Uitspraak
RECHTBANK ZEELAND-WEST-BRABANT
[betrokkene]
Rechtbank Zeeland-West-Brabant
In deze zaak heeft de kantonrechter van de Rechtbank Zeeland-West-Brabant op 11 december 2023 uitspraak gedaan in een beroep tegen een verkeersboete. Betrokkene had een administratieve sanctie opgelegd gekregen voor het niet afsluiten en in stand houden van de vereiste verzekering voor een bromfiets. De gedraging werd vastgesteld op 21 december 2021 door middel van een RDW-registercontrole. Betrokkene heeft tegen de opgelegde boete beroep ingesteld bij de officier van justitie, die het beroep ongegrond verklaarde. Hierop heeft betrokkene beroep ingesteld bij de kantonrechter.
Tijdens de zitting op 11 december 2023 was de zittingsvertegenwoordiger van de officier van justitie, mr. A. de Vreeze, aanwezig, terwijl betrokkene niet verscheen. Betrokkene voerde aan dat de boete niet redelijk was gezien de omstandigheden, waaronder het feit dat de bromfiets al jaren niet meer werd gebruikt. De kantonrechter oordeelde dat de gedraging voldoende was vastgesteld en dat de boete terecht was opgelegd. Echter, gezien de omstandigheden en het feit dat betrokkene na de overtreding snel handelde om de bromfiets te schorsen, besloot de kantonrechter de boete te matigen tot de helft.

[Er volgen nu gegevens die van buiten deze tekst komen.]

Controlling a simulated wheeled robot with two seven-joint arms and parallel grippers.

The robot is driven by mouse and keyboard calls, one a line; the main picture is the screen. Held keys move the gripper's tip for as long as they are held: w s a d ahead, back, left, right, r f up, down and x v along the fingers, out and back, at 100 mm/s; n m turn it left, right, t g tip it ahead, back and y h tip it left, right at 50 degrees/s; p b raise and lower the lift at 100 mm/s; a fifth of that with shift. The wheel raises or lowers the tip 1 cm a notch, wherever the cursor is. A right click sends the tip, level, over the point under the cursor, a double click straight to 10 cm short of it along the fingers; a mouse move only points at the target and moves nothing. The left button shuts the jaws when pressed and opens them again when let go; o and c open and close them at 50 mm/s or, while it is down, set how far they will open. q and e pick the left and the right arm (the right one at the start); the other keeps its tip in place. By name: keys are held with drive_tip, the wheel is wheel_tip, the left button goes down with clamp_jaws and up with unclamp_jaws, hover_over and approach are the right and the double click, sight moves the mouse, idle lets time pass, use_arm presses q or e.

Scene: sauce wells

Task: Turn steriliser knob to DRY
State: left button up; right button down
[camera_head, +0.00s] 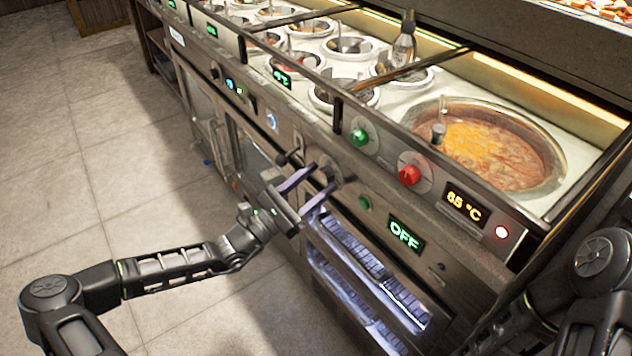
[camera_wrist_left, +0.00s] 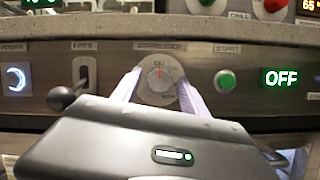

De beslissing van de officier van justitie werd gewijzigd, en betrokkene kreeg recht op terugbetaling van een te veel betaalde zekerheidstelling. De kantonrechter verklaarde het beroep gedeeltelijk gegrond en legde de nieuwe boete vast op € 185,- plus € 9,- administratiekosten. Betrokkene moet het teveel betaalde bedrag van € 40,- terugkrijgen van de officier van justitie. De uitspraak werd openbaar uitgesproken door de kantonrechter, bijgestaan door de griffier E. Alekperov.